Le genre auquel appartient notre long-métrage, l’horreur, peut d’ailleurs être sujet à débat. Si on creuse, nous pouvons rattacher le film au sous-sous genre du  » folklorique horreur  » ( »The Wicker man », un des exemples les plus typiques) et, d’une façon plus large, au thriller psychologique horrifique.

Midsommar est un film important, dont la maîtrise formelle et technique, de même que l’immersion, transcende la simple étiquette de genre pour aboutir à un grand film.

Les deux arcanes qui nous intéressent ici pour cette étude sont la XIII, l’Arcane-sans-nom, connu sous  »la mort », et représentant un squelette faucheur; et le XIX, Le Soleil, lame du principe social et masculin. Au regard du scénario, mêlant mort et lumière, ces deux cartes peuvent sembler évidentes. Les nuances du film et les différents niveaux de lecture des cartes offrent pourtant d’autres angles, aussi riches… qu’éclairants.

I – Cycle du soleil

Si l’on excepte le préambule tragique et le premier acte d’exposition nous installant les personnages et leur voyage, l’essentiel de l’intrigue se déroule à Harga, en Suède, communauté autarcique aux rites et aux modes de vie folklorique.

Là-bas, l’arrivée réservée à nos backpapers, sous ses allures d’accueil folklorique pour touristes, tient du rêve : baraquements en bois, prairie fleurie, animaux gambadant, air de flûte, ciel bleu et, surtout, cette lumière irréelle…

Car le long-métrage d’Ari Aster est lumineux, nimbé d’un éclat qui vous happe et qui, à défaut de s’atténuer, ne laisse aucun répit.

Ce temps curieusement radieux est d’abord logique : Harga s’apprête à célébrer les festivités du solstice d’été (midsommar en suédois et donnant au film son titre) qui a lieu fin mai/début juin ; point culminant de l’année donc où les journées sont les plus longues.

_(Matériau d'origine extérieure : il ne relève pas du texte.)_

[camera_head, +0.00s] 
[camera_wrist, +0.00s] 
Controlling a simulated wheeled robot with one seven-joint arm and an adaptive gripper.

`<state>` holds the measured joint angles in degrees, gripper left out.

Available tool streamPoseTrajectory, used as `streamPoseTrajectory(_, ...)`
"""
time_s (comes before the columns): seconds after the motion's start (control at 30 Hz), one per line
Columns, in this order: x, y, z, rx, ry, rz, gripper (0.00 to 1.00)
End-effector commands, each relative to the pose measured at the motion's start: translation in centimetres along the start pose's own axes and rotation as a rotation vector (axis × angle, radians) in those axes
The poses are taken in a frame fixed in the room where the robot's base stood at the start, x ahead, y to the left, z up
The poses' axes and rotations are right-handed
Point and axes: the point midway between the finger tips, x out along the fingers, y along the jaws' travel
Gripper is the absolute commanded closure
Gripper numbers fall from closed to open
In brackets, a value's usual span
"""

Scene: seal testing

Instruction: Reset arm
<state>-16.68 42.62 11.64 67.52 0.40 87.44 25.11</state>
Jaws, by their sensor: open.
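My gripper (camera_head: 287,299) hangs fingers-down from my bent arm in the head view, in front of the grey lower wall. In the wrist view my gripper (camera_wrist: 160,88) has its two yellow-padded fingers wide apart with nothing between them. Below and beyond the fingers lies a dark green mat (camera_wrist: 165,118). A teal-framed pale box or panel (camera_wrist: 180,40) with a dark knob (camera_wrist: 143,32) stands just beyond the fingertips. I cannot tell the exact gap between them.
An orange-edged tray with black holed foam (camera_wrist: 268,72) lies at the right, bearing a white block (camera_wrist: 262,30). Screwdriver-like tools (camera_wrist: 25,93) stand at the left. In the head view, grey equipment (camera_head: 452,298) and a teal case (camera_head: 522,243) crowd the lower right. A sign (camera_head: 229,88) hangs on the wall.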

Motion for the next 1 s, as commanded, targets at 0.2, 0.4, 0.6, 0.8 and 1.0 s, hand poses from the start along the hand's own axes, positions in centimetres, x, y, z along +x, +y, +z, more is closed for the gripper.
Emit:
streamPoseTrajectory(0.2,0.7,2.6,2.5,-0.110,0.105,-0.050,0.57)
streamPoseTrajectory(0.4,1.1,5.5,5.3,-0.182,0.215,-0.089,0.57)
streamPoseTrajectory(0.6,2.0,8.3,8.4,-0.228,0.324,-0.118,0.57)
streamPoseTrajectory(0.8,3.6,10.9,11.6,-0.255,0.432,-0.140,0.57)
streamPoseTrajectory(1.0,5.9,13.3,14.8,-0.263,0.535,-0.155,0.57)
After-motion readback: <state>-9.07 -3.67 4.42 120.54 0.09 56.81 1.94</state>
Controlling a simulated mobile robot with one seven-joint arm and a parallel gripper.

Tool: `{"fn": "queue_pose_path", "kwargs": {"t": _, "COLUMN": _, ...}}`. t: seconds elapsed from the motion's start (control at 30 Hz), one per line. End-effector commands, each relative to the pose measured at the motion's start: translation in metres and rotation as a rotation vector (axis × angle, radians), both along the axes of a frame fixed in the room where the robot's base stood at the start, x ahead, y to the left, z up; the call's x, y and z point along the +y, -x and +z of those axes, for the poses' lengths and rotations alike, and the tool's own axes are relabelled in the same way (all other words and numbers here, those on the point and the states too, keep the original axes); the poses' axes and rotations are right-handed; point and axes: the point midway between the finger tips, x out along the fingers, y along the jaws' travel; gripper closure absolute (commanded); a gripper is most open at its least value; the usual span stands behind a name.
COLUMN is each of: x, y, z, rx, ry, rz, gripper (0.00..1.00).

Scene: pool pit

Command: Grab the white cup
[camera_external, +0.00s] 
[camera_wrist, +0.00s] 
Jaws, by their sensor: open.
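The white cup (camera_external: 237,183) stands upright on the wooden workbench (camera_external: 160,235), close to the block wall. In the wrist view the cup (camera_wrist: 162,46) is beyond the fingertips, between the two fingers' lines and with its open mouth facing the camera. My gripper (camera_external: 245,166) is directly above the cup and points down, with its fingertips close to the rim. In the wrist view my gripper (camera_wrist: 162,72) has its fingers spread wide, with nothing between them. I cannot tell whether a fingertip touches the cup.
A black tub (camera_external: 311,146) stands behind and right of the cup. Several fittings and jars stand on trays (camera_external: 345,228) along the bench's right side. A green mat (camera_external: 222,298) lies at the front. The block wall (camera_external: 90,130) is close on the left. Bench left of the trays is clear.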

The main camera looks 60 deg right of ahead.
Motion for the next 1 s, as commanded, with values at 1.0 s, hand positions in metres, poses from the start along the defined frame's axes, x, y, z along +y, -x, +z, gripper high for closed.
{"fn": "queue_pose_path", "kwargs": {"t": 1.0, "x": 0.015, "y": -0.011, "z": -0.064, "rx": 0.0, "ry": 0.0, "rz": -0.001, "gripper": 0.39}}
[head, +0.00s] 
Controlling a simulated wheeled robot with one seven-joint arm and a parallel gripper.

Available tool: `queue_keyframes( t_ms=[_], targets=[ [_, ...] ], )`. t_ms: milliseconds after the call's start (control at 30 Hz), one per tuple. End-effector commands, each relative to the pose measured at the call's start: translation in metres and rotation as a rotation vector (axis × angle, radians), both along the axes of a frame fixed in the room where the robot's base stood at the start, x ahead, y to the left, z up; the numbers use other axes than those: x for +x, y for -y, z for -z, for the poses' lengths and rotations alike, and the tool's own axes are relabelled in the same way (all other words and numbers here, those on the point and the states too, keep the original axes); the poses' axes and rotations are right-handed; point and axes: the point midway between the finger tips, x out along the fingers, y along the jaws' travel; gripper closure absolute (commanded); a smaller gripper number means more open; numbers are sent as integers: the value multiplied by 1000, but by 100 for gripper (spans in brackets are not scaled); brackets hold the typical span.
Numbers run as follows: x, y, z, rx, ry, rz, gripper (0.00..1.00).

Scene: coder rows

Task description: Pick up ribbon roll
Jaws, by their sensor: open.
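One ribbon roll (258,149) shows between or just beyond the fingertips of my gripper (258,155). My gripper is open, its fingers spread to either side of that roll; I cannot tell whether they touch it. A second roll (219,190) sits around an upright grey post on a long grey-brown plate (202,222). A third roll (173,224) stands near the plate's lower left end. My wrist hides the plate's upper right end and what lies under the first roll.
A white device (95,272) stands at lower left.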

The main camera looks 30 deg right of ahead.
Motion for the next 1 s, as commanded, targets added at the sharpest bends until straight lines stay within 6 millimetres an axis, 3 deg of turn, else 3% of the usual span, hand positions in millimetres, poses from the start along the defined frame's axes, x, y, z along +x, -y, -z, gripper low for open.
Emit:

Célébrant l’arrivée de l’été, à l’issue duquel la communauté festoie et où une reine de mai est élue, les journées sont donc extraordinairement longues, lascives.

Ari Aster tirera profit de cette incroyable exposition : elle participe indirectement à l’atmosphère anxiogène. Ce principe simple déconstruit et prend à rebours les ambiances habituellement sombres et obscures des productions du genre. Là où, d’habitude, l’obscurité, les ténèbres et les recoins sont porteurs de danger, c’est tout l’inverse avec ce soleil de plomb omniprésent, annihilant toutes ombres, et au-delà, toutes formes de repos pour nos personnages.

Mais le Soleil dans Midsommar n’est pas seulement à envisager d’un point de vue formel, de mise en scène. Toute une symbolique s’y réfère.

Pour cela, penchons-nous sur l’arcane XIX.

La carte représente deux garçons (des jumeaux ?) tout juste vêtus d’un pagne devant un muret. Le duo est accompagné de l’astre solaire répandant ses rayons juste au-dessus d’eux.

Après la Lune et ses mystères (XVIII) et avant l’éveil du Jugement (XX), le Soleil dispense sa lumière dans la joie et l’affirmation. Ici, nous sommes dans la plénitude. On parlera de bonheur, de simplicité, d’évidence, de retrouvaille également avec cette partie de nous-même qui ne nous quitte jamais, l’enfant intérieur.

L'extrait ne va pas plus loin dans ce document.